## Begin Available data

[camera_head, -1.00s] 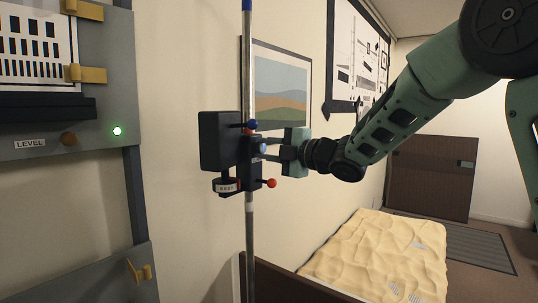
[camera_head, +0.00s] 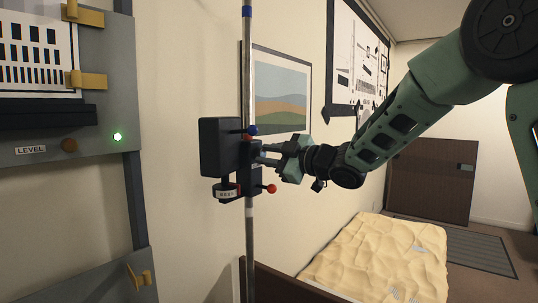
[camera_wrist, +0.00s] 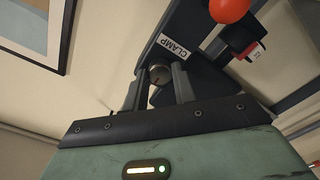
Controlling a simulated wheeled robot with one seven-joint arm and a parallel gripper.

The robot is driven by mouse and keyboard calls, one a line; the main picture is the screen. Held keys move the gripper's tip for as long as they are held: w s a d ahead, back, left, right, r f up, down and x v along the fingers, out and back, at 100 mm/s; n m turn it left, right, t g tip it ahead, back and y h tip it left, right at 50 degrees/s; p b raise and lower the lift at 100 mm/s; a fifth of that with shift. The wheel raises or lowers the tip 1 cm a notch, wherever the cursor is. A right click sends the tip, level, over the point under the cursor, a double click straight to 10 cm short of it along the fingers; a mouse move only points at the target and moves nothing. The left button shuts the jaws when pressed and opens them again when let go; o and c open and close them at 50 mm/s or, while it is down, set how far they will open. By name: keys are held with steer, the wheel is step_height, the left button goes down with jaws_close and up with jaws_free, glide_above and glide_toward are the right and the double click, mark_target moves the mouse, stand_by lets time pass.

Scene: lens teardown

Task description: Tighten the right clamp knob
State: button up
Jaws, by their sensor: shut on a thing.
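The dark clamp body (camera_head: 218,147) sits on a thin upright metal pole (camera_head: 249,75). In the wrist view a round grey knob (camera_wrist: 159,74) stands on the dark body beside a white CLAMP label (camera_wrist: 174,46). My gripper (camera_head: 260,155) reaches in from the right, its two fingers on either side of this knob and shut on it. In the head view the fingers hide most of the knob. A blue ball (camera_head: 252,130) sits above the fingers and a red ball handle (camera_head: 271,188) below them; the red one also shows in the wrist view (camera_wrist: 229,9).
A grey panel (camera_head: 100,140) with a LEVEL label and a lit green lamp stands at the left. A framed landscape (camera_head: 282,90) hangs on the wall behind the pole. A bed with a cream cover (camera_head: 380,258) lies below right. Open air surrounds my forearm.

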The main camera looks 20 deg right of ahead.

## End Available data

▸ Aim
Tally up the lines holding the word "ahead" in the data above, and answer with that figure only.

▸ Task response
2